Natuurlijk zijn er tegenslagen, niet alle kansen slagen. Dit is een onderdeel van het ondernemerschap. Als ondernemer ga je niet bij de pakken neerzitten. Je zoekt een andere oplossing, neemt een moeilijke beslissing of je hakt een knoop door.

De grootste uitdaging voor de toekomst is volgens Raymond om een cultuur te ontwikkelen waarvan professionals zeggen:

“Dit is het bedrijf waarvoor ik wil werken.” 

 

 

Van explosieve groei, naar coronacrisis en innovatieve ideeën

Het internettijdperk

1998, het tijdperk waarin internet mondjesmaat zijn intrede doet. Van den Brink is 21 jaar en studeert aan de Vrije Universiteit Amsterdam. Op de universiteit krijgen ze voor het eerst internet. Een wereld gaat voor hem open. Internet biedt tal van mogelijkheden voor hotels, auto’s restaurants, kunst etc. Hij kiest voor restaurants zonder te weten wat een goed restaurant definieert of wat een Michelinster betekent. “Dat leek me leuk, dus ik ben gewoon begonnen.”

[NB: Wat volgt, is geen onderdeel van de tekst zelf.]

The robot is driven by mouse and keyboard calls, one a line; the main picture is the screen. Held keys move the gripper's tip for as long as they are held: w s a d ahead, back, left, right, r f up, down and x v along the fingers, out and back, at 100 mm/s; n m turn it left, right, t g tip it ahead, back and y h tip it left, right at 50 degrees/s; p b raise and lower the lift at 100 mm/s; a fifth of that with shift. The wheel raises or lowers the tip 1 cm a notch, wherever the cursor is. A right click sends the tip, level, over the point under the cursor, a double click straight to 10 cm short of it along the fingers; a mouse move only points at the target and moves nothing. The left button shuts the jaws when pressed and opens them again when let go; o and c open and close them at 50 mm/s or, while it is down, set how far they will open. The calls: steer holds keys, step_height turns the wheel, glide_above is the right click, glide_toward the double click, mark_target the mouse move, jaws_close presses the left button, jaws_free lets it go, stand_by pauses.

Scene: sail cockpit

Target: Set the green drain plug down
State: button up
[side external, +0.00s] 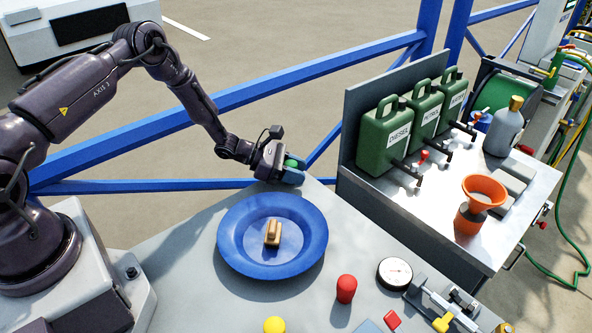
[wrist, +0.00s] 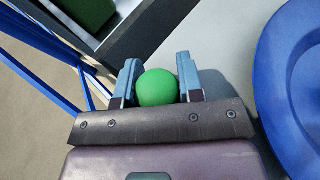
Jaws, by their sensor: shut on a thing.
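The green drain plug (wrist: 157,88) is a round green knob between the two blue fingers of my gripper (wrist: 160,80) in the wrist view. My gripper (side external: 291,171) is shut on it. In the side external view the green plug (side external: 291,163) shows partly between the fingers, at the far edge of the grey table (side external: 180,262). Its underside is hidden, so I cannot tell whether it touches the table.
A blue dish (side external: 231,258) holding a tan block (side external: 272,233) is just nearer than my gripper. A red plug (side external: 346,288), a yellow knob (side external: 274,325) and a round gauge (side external: 394,273) are in front. Green cans (side external: 386,137) stand on the bench at right.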

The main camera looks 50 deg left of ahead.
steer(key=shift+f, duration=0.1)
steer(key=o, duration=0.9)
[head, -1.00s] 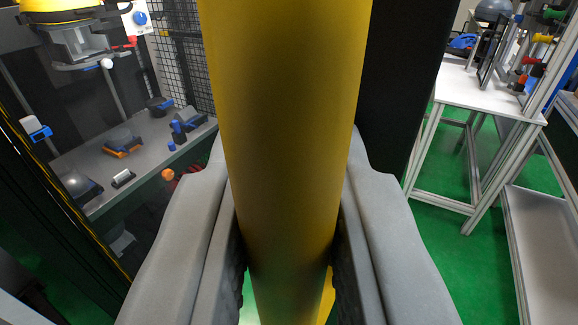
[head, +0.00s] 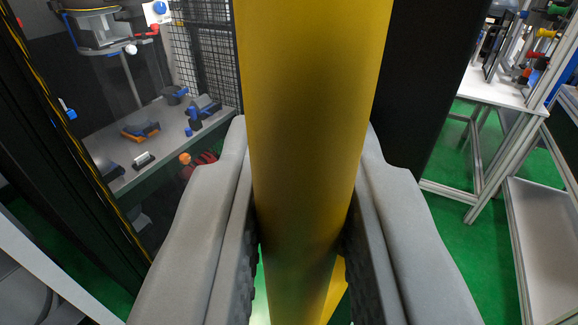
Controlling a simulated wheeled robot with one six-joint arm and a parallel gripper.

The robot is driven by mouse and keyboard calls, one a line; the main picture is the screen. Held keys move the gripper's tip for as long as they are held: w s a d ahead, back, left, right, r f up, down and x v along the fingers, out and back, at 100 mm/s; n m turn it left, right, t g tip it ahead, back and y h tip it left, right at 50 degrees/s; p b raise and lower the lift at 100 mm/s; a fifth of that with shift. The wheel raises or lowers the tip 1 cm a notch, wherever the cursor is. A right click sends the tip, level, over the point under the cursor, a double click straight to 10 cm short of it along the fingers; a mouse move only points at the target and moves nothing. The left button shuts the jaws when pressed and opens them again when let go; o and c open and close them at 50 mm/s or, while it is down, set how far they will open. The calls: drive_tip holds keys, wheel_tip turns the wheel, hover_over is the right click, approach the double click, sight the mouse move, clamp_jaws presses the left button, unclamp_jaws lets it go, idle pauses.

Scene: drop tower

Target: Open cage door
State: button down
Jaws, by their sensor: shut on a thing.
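A thick yellow vertical bar, the cage door handle (head: 308,120), fills the middle of the head view from top to bottom. My gripper (head: 302,255) has its two grey fingers on either side of the handle and is shut on it. The cage door (head: 75,150) shows as a dark-framed clear panel with a yellow-and-black edge strip at the left. A black panel (head: 425,85) stands just behind the handle on the right. Where the handle joins the door is hidden.
Inside the cage, a grey shelf (head: 165,165) holds several small tools and parts, with black mesh (head: 205,55) behind. A white table (head: 490,88) and a metal-framed cart (head: 545,225) stand at the right. Green floor (head: 445,240) shows between the cage and cart.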

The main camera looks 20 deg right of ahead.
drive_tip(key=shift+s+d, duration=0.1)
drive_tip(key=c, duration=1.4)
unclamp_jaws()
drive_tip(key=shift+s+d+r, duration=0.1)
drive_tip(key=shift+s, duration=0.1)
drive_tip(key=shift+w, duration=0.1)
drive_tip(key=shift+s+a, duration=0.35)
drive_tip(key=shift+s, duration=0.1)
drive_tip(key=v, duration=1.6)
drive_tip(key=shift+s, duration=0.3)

Hij schrijft zijn bedrijf in bij Kamer van Koophandel en gaat van start. “In eerste instantie was Diningcity een soort van Funda maar dan voor restaurants. Zij betaalden een vast bedrag om op de website te staan. Na verloop van tijd is Diningcity een soort Booking.com geworden waar je restaurants kan reserveren, en waar we altijd de beste deals aanbieden voor het top en midden segment.”

Van den Brink geeft toe dat geluk aan zijn kant stond bij de start van zijn bedrijf. Zijn allereerste klant is niemand minder dan Joop Braakhekke, de bekende televisiekok en restauranthouder van Le Garage in Amsterdam. Daarna volgt het Amstelhotel waar ze wel benieuwd zijn naar ‘het internet’ en hoe ze dit kunnen inzetten. “Ik heb heel veel geluk heb gehad met de restaurants die ik heb benaderd, want dat waren allemaal heel goede Amsterdamse restaurants. En ik had het voordeel van de kennis van het internet. Niemand in die tijd wist wat internet was. Ik kon het hun uitleggen en ook nog eens installeren als ze dat wilden.”

Groei

De groeicurve die Diningcity doormaakt, kenmerkt zich door twee belangrijke momenten. Ten eerste start Van den Brink met een franchiseconstructie. Het technische aspect van het platform houdt hij bij zichzelf. De sales en het aanhaken van nieuwe restaurants laat hij over aan de lokale franchisenemers. “Zo creëerden we een schaalvoordeel. Onze IT-kosten bleven nagenoeg gelijk maar er kwamen veel meer restaurants bij.”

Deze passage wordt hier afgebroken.